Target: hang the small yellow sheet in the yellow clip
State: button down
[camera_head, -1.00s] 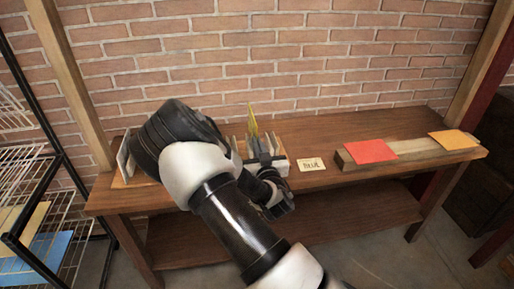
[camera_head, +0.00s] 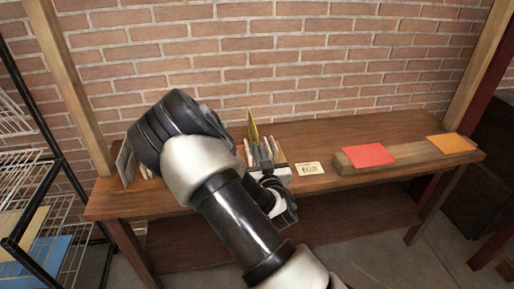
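A thin yellow sheet (camera_head: 253,128) stands upright at the wooden table, among pale upright pieces. My gripper (camera_head: 264,151) is just in front of it, with its dark fingers pointing toward the wall. The fingers overlap the sheet's lower part in the picture. I cannot tell whether they touch or grip it. No yellow clip can be made out; my arm hides part of the table to the left.
The wooden table (camera_head: 330,135) stands against a brick wall. A small lettered card (camera_head: 310,168) lies right of my gripper. A raised wooden beam (camera_head: 407,155) carries a red sheet (camera_head: 368,155) and an orange sheet (camera_head: 451,144). A wire rack at left holds a blue sheet (camera_head: 45,262).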

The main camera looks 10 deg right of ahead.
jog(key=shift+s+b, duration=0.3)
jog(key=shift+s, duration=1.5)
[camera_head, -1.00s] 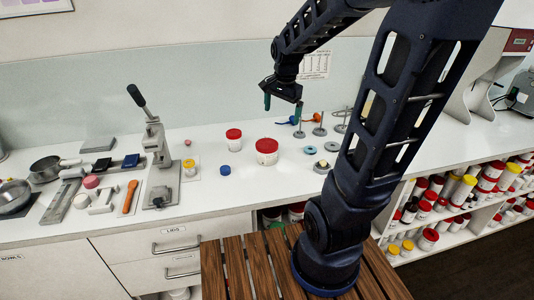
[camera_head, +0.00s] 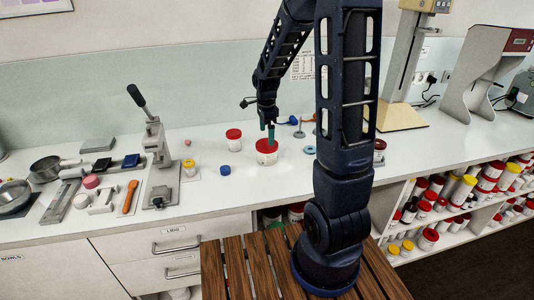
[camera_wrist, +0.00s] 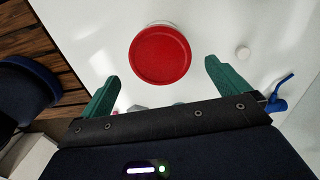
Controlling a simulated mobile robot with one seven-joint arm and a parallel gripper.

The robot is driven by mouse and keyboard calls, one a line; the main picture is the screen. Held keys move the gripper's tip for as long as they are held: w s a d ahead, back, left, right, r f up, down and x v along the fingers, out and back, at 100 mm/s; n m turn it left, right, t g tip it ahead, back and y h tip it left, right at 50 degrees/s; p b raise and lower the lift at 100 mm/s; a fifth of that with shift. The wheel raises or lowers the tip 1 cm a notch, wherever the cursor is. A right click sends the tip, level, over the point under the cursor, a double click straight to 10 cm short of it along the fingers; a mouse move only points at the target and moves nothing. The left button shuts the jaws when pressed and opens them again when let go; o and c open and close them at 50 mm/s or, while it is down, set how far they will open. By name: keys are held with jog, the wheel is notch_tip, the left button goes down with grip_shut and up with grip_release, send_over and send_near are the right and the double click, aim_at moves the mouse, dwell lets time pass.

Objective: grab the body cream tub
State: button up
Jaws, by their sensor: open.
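A wide white tub with a red lid (camera_head: 267,158) stands upright on the white counter. A smaller white tub with a red lid (camera_head: 233,139) stands behind it to the left. I cannot read either label, so I cannot tell for sure which is the body cream. My gripper (camera_head: 269,135) is above the wide tub, its green fingers pointing down and overlapping the lid in the picture. In the wrist view, a round red lid (camera_wrist: 160,54) lies ahead of the open fingers (camera_wrist: 160,85), roughly centred between them. Nothing is held.
A blue cap (camera_head: 225,170) lies left of the wide tub, and a teal ring (camera_head: 309,150) lies to its right. Shelves of tubs (camera_head: 450,190) are below right. The counter front is clear.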

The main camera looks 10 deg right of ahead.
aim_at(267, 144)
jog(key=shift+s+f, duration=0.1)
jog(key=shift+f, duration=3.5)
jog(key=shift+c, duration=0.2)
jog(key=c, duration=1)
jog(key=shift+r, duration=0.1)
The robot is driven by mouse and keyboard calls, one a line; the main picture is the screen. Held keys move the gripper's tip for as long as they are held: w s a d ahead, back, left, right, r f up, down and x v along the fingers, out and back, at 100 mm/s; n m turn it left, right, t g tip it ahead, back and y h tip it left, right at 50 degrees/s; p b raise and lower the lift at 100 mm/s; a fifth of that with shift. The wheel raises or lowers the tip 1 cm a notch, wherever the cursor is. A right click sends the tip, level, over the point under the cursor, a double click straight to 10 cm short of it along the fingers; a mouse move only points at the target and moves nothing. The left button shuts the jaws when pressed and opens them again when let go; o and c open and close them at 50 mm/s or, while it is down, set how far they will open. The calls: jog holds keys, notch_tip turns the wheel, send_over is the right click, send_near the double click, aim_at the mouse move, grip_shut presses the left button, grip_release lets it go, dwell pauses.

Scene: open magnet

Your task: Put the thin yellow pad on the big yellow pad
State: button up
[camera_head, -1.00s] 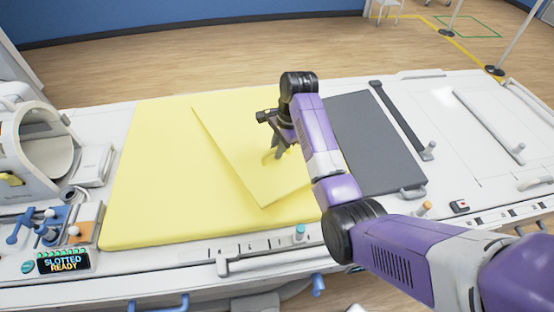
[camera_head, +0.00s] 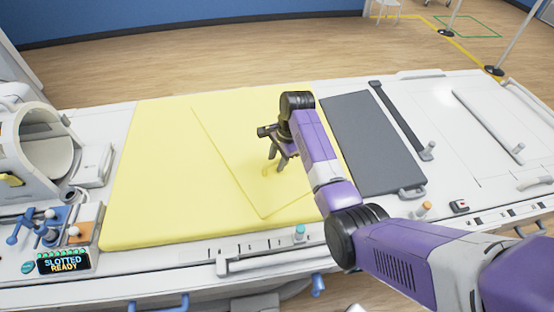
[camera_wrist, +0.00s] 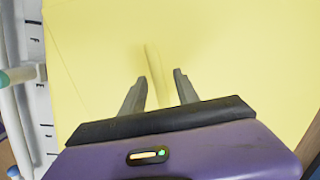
§
# STATED GOAL
Your task is to reproduce all of the material exactly. The pictures stay out.

# RESPONSE
Target: hang the small yellow sheet in the yellow clip
State: button down
[camera_head, -1.00s] 
[camera_head, +0.00s] 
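A thin yellow sheet (camera_head: 253,128) stands upright at the wooden table, among pale upright pieces. My gripper (camera_head: 264,151) is just in front of it, with its dark fingers pointing toward the wall. The fingers overlap the sheet's lower part in the picture. I cannot tell whether they touch or grip it. No yellow clip can be made out; my arm hides part of the table to the left.
The wooden table (camera_head: 330,135) stands against a brick wall. A small lettered card (camera_head: 310,168) lies right of my gripper. A raised wooden beam (camera_head: 407,155) carries a red sheet (camera_head: 368,155) and an orange sheet (camera_head: 451,144). A wire rack at left holds a blue sheet (camera_head: 45,262).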

The main camera looks 10 deg right of ahead.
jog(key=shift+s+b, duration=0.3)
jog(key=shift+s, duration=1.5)
[camera_head, -1.00s] 
[camera_head, +0.00s] 
[camera_wrist, +0.00s] 
Controlling a simulated mobile robot with one seven-joint arm and a parallel gripper.

The robot is driven by mouse and keyboard calls, one a line; the main picture is the screen. Held keys move the gripper's tip for as long as they are held: w s a d ahead, back, left, right, r f up, down and x v along the fingers, out and back, at 100 mm/s; n m turn it left, right, t g tip it ahead, back and y h tip it left, right at 50 degrees/s; p b raise and lower the lift at 100 mm/s; a fifth of that with shift. The wheel raises or lowers the tip 1 cm a notch, wherever the cursor is. A right click sends the tip, level, over the point under the cursor, a double click straight to 10 cm short of it along the fingers; a mouse move only points at the target and moves nothing. The left button shuts the jaws when pressed and opens them again when let go; o and c open and close them at 50 mm/s or, while it is down, set how far they will open. By name: keys are held with jog, the wheel is notch_tip, the left button goes down with grip_shut and up with grip_release, send_over and send_near are the right and the double click, aim_at moves the mouse, dwell lets time pass.

Objective: grab the body cream tub
State: button up
Jaws, by their sensor: open.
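A wide white tub with a red lid (camera_head: 267,158) stands upright on the white counter. A smaller white tub with a red lid (camera_head: 233,139) stands behind it to the left. I cannot read either label, so I cannot tell for sure which is the body cream. My gripper (camera_head: 269,135) is above the wide tub, its green fingers pointing down and overlapping the lid in the picture. In the wrist view, a round red lid (camera_wrist: 160,54) lies ahead of the open fingers (camera_wrist: 160,85), roughly centred between them. Nothing is held.
A blue cap (camera_head: 225,170) lies left of the wide tub, and a teal ring (camera_head: 309,150) lies to its right. Shelves of tubs (camera_head: 450,190) are below right. The counter front is clear.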

The main camera looks 10 deg right of ahead.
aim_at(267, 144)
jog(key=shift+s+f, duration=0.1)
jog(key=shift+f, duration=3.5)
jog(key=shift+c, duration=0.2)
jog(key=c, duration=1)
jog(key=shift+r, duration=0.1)
The robot is driven by mouse and keyboard calls, one a line; the main picture is the screen. Held keys move the gripper's tip for as long as they are held: w s a d ahead, back, left, right, r f up, down and x v along the fingers, out and back, at 100 mm/s; n m turn it left, right, t g tip it ahead, back and y h tip it left, right at 50 degrees/s; p b raise and lower the lift at 100 mm/s; a fifth of that with shift. The wheel raises or lowers the tip 1 cm a notch, wherever the cursor is. A right click sends the tip, level, over the point under the cursor, a double click straight to 10 cm short of it along the fingers; a mouse move only points at the target and moves nothing. The left button shuts the jaws when pressed and opens them again when let go; o and c open and close them at 50 mm/s or, while it is down, set how far they will open. The calls: jog holds keys, notch_tip turns the wheel, send_over is the right click, send_near the double click, aim_at the mouse move, grip_shut presses the left button, grip_release lets it go, dwell pauses.

Scene: open magnet

Your task: Put the thin yellow pad on the big yellow pad
State: button up
[camera_head, -1.00s] 
[camera_head, +0.00s] 
[camera_wrist, +0.00s] 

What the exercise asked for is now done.